Restrict visibility: make the visibility of harvested datasets restricted. Otherwise, they will have the default visibility of your portal.
Default metadata, inspire metadata, DCAT metadata: allow you to override some metadata in every harvested dataset. Useful if you want to force the theme or publisher instead of using the one used on the external service.
Once you are done configuring the harvester, you can click on the Preview button to test run it on a few datasets. If you see some titles and descriptions and they look correct, you are all set. Otherwise, please double check your configuration.
Running a harvester
The harvesting process can be quite long on external services with many datasets or with big ones. That's why it's split into two phases:
First, the harvester will connect to the remote service and discover all the datasets it contains. It will then create an unpublished dataset for each remote dataset it finds. These datasets will contain all available metadata and resources (as URLs or as files depending on the download resources option). This happens when you click on the Start harvester button.
Next, it will process and publish all the harvested datasets. This step can take a while. This happens when you click on the Publish button.
Editing harvested datasets
Before publishing them, you can change the metadata of the harvested datasets. You can manually override metadata on the dataset page (information tab) by clicking on Override and adding your own value. This override will be kept even if you restart your harvester.
Deleting a harvester
When you delete a harvester by clicking the Delete harvester button, you can choose between keeping the harvested datasets (they will be kept as regular datasets in your catalog) or by deleting them with the harvester.

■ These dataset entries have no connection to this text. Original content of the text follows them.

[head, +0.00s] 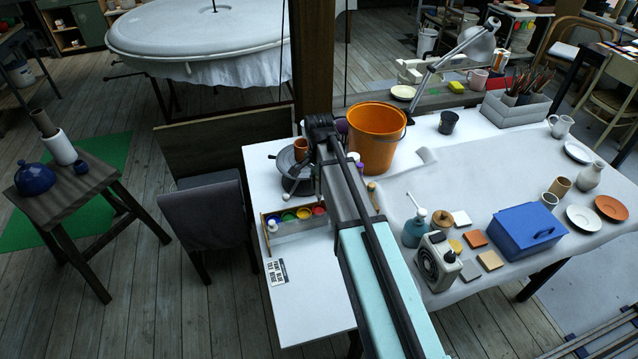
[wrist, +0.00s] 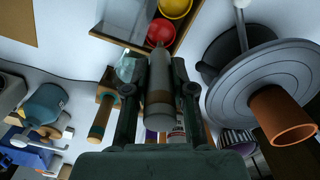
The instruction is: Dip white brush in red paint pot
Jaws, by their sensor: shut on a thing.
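My gripper (wrist: 160,82) shows in the wrist view with its two dark fingers shut on the white brush (wrist: 160,80). The brush looks like a thick pale grey-white rod with a brown band. Its far end points at the red paint pot (wrist: 160,30) and overlaps that pot's lower edge. I cannot tell whether the end touches the pot or paint. The red pot also shows in the head view, at the right end of the paint row (head: 319,210).
A wooden paint tray (head: 295,228) holds the pots; a yellow pot (wrist: 175,7) is beside the red one. A grey turntable (wrist: 262,92) with an orange cup (wrist: 282,115) stands close on the wrist view's right.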

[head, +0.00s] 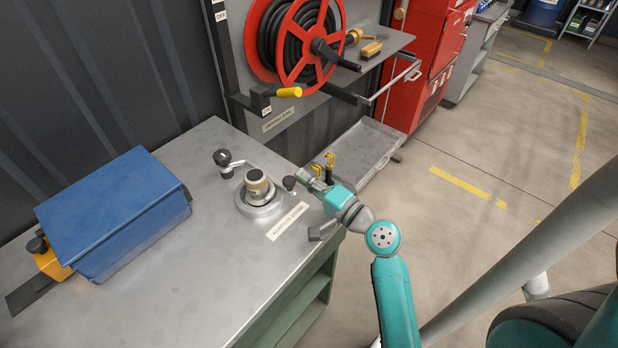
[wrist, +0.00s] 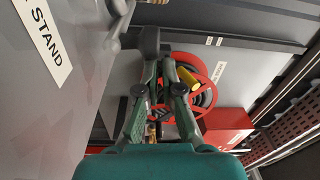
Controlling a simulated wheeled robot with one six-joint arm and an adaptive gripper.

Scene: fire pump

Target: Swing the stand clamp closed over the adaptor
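The adaptor (head: 257,184), a short pale cylinder with a dark band, stands upright in the round grey stand (head: 262,212) on the bench. The stand clamp's arm (head: 240,164) runs behind the adaptor, with a dark knob (head: 222,157) at its left. Another dark knob (head: 290,183) is right of the adaptor, close to my gripper (head: 303,177). In the wrist view a dark knob (wrist: 148,40) shows just past the fingertips of my gripper (wrist: 160,65). The fingers are close together with a narrow gap; I cannot tell whether they touch the knob.
A blue box (head: 110,210) sits at the bench's left. The adaptor stand label (head: 287,221) lies in front of the stand. A red hose reel (head: 300,45) with a yellow-gripped crank (head: 288,92) is behind the bench. Floor to the right is open.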

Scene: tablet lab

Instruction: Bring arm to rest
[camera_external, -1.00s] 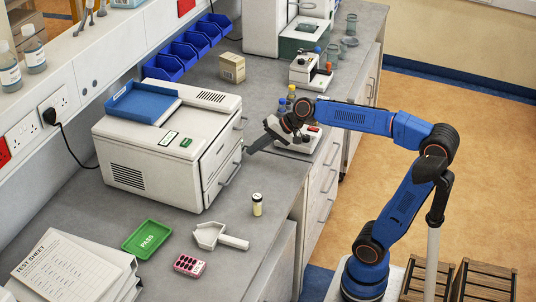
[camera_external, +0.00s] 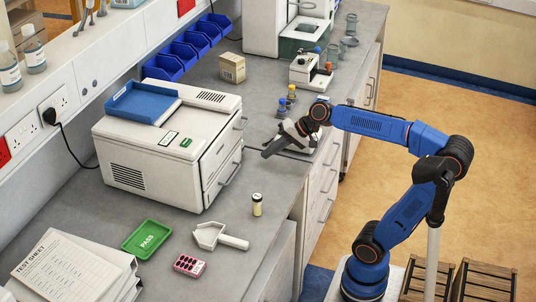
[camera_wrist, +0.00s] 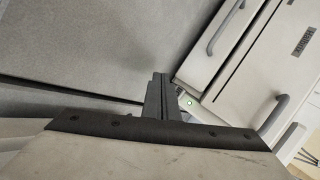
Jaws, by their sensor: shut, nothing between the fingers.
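My gripper (camera_external: 266,154) is shut and empty. In the external view it hangs above the grey bench, to the right of the white two-drawer machine (camera_external: 150,155) and apart from its drawer handles. My blue arm reaches over from its base at the lower right, with the elbow raised. In the wrist view my gripper's dark fingers (camera_wrist: 158,95) are pressed together with nothing between them. The machine's drawer fronts (camera_wrist: 245,60) with grey handles show at the upper right of that view. Part of the bench behind my wrist is hidden in the external view.
On the bench (camera_external: 230,195) stand a small capped vial (camera_external: 257,205), a white scoop (camera_external: 218,237), a pink pill block (camera_external: 189,265) and a green PASS tray (camera_external: 147,239).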

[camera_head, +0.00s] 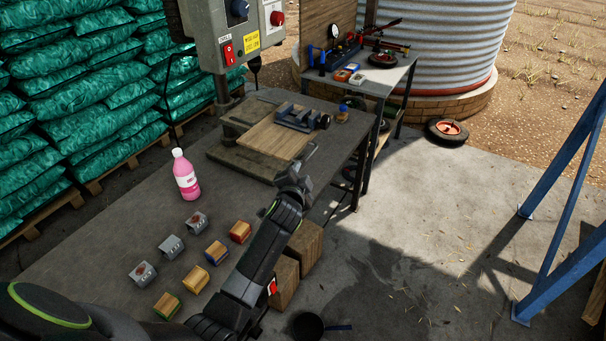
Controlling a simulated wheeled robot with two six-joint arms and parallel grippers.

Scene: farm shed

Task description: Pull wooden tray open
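A flat, light-wood tray (266,141) lies on the base of the drill press on the dark workbench (110,213). My left arm reaches up from the bottom of the picture. My left gripper (306,163) is at the near right corner of the tray, close to the bench's right edge. The hand is small and seen from behind, so I cannot tell whether its fingers are apart or touch the tray. My right gripper is not in view.
A pink bottle (186,176) and several small wooden and grey blocks (217,252) stand on the bench, left of my arm. The drill press (228,40) rises behind the tray. Wooden boxes (306,245) are below the bench's right edge.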

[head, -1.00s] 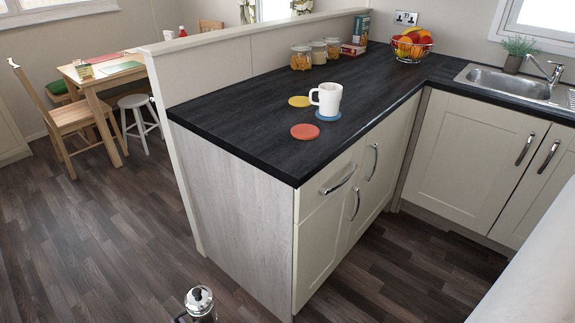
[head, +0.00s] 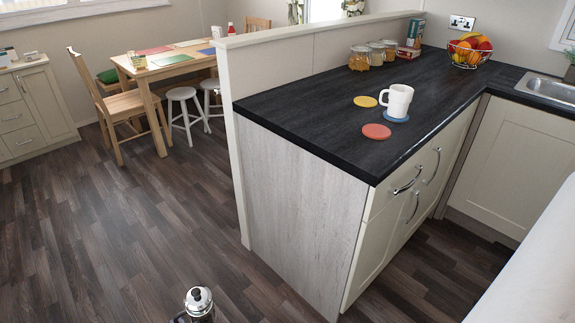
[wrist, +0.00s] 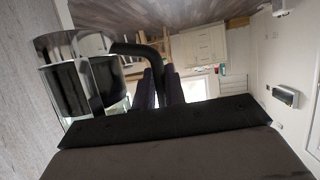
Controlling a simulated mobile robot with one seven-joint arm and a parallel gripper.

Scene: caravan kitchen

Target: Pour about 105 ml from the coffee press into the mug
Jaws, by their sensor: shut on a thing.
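The coffee press (head: 199,303) shows at the bottom edge of the head view, with its chrome lid and black knob; the rest of it is cut off. In the wrist view the press (wrist: 72,88) is a clear and metal cylinder with dark contents. My gripper (wrist: 158,85) is shut on its black handle, and the press is off to the left of the fingers.
The black worktop (head: 300,108) also holds a yellow coaster (head: 365,101), a red coaster (head: 376,132), several jars (head: 359,58) and a fruit basket (head: 469,50). A low partition (head: 300,55) runs along its back. Floor left of the counter is clear.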

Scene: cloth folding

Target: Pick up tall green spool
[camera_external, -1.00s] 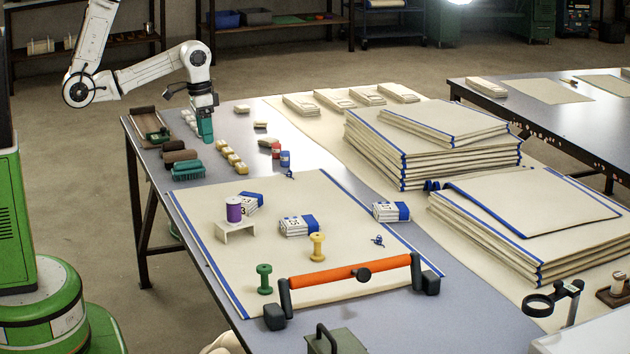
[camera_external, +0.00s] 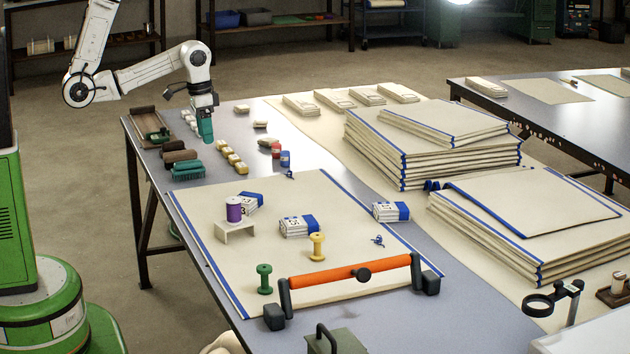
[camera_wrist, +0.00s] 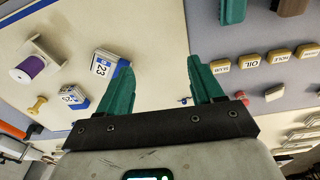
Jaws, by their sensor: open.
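The green spool (camera_external: 264,279) stands upright on the cream cloth (camera_external: 215,262), near its front left corner and left of the orange-handled bar. I do not make out the green spool in the wrist view. My gripper (camera_external: 206,138) hangs over the far left part of the table, well behind the spool and apart from it. In the wrist view my gripper (camera_wrist: 159,68) has its two teal fingers apart with nothing between them.
An orange bar (camera_external: 330,277) on dark supports is right of the green spool. A yellow spool (camera_external: 317,246) and a purple spool (camera_external: 234,209) on a small white stand (camera_external: 236,231) are nearby. Numbered bundles (camera_external: 298,227) lie on the cloth. Tall cloth stacks (camera_external: 430,155) fill the right side.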

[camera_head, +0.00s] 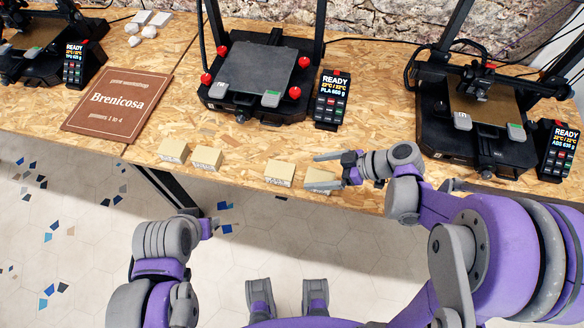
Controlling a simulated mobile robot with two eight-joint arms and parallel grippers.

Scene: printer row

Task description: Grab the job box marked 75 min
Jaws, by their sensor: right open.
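Small tan job boxes stand in a row along the table's front edge: one at the left (173,150), one beside it (206,158), one nearer the middle (279,173) and one at the right (318,180). Dark print shows on some front faces, but it is too small to read, so I cannot tell which is marked 75 min. My right gripper (322,171) is open, its fingers pointing left at the rightmost box. The near finger overlaps that box and partly hides it; contact is unclear. My left gripper (211,226) is low, off the table's front edge, its jaws not clearly seen.
Printers stand behind on the wooden table (140,135): left (38,50), middle (255,75) and right (475,125), with black control handsets beside them. A brown Brenicosa sign (118,103) lies left of the boxes. The wood between sign and boxes is clear.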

If you choose to keep them, please keep in mind that you will have to handle them one by one to unpublish or delete them afterward and that they will be duplicated if you recreate another harvester on the same external service.
Harvester types
Portals
Opendatasoft Federation harvester, data.gouv.fr harvester, ArcGIS harvester, ArcGIS Hub Portals harvester, CKAN harvester, Socrata harvester, data.json harvester, Quandl harvester
Services
CSW harvester, FTP with meta CSV harvester
Unless otherwise specified, all harvesters use HTTPS by default but support HTTP if specified in the provided URL.The FTP harvester uses FTPS (explicit mode on port 21) by default but supports FTP if specified in the provided URL or if the remote server does not support FTPS.
Scheduling
From the configuration page of a harvester, it is possible to make it run periodically. To do this, scroll to the bottom of the page and click on Set recurring runs. You can run the harvester every day or choose the days of the week or the days of the month it will run on. However, you always have to choose the time of day when it will run because it can not run more than once a day.
The periodic run will only trigger if the harvester has been run at least once.
At the end of a scheduled run, all the harvester's already published datasets will be republished, but unpublished datasets or new datasets will not be automatically published.